Tuesday 20 August 2013

Blog Every Day in August: You Need to Read This.

I am taking part in Yummy Mummy in Training's Blog Every Day in August challenge.
Day 20 is: You Need to Read This.

I deliberated about this post for ages. For days, I've been seeing it coming up and thinking, ergh, what do I tell people they need to read? Do I tell them something personal they absolutely have to know about me? (there is nothing); Do I choose a newspaper or journal that reports cutting edge stories and politics? (how would I know which one that is when I rely on the BBC website for my news?); Do I tell people they need to read my blog in an ever-so-clever twist on the theme?

And then, right at the last minute, it came to me.


Single Mother Ahoy The Prophet Kahlil Gibran


The Prophet by Kahlil Gibran

The first time I came across this book, I didn't realise it was this book. A local boy committed suicide when I was a teenager, and his mother wasn't religious. When his death was announced in the local paper, she quoted The Prophet:

Your pain is the breaking of the shell that encloses your understanding.
Even as the stone of the fruit must break, that its heart may stand in the sun, so must you know pain.
And could you keep your heart in wonder at the daily miracles of your life, your pain would not seem less wondrous than your joy;
And you would accept the seasons of your heart, even as you have always accepted the seasons that pass over your fields.
And you would watch with serenity through the winters of your grief.

At the time, I remember reading the passage over and over again, trying to figure out what it meant. When I finally understood, it was a real moment of clarity for me.

Years later, a friend gave a copy of The Prophet to my then boyfriend for Christmas. He wasn't massively into reading, but since it looked like a quick, easy read, I read it. When I found this passage again, I instantly recognised it.

The book was written in 1923 by Gibran, a Lebanese writer. Amazon refers to it as "a timeless masterpiece" and apparently it was very big in the 1960s. Don't let any of these points put you off though; at the end of the day, it's just a really nice read. Philosophical. Kind of like reading the Bible, without all that religion business, if you get what I mean.

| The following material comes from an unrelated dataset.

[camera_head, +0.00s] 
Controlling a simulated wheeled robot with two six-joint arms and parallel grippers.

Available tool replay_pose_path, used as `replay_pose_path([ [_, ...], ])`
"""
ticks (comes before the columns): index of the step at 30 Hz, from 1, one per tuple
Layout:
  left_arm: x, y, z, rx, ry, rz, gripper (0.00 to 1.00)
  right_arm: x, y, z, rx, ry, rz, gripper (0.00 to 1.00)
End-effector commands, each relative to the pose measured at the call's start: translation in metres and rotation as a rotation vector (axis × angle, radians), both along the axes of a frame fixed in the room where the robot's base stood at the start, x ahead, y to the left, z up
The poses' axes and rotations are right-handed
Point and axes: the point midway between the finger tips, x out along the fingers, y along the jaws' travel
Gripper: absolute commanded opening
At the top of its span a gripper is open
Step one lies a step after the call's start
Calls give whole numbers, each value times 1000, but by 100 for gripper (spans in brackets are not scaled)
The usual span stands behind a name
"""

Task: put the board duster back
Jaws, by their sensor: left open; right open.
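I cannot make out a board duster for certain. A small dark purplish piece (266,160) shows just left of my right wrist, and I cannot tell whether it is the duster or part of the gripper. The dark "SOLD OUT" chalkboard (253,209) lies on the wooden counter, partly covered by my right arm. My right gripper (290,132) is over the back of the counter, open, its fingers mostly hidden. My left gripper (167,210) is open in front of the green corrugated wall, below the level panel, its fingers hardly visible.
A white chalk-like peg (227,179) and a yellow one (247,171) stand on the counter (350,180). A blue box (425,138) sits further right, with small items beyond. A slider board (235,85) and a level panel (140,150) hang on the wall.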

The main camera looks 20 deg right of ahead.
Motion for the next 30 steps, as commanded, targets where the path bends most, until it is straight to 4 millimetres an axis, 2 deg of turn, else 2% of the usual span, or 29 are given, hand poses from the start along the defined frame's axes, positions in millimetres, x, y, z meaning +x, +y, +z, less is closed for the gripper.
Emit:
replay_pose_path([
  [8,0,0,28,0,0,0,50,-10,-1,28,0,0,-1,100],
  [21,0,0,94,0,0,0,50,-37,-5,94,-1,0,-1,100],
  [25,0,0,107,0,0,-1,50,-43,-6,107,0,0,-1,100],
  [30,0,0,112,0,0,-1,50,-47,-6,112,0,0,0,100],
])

I find that in times of unrest or trouble, this book helps to calm me. I love to pick it up and read either one chapter on its own, or the whole book from cover to cover as it's only a short one. 

I read it when my dad died, when I had my breakdown, and last year when my life seemed in such a mess... but I've also read it when nothing particularly huge was going on in my life; I just felt a bit like I'd lost my way.

Also, while I was researching this post, I found that it is only £1.86 on Kindle!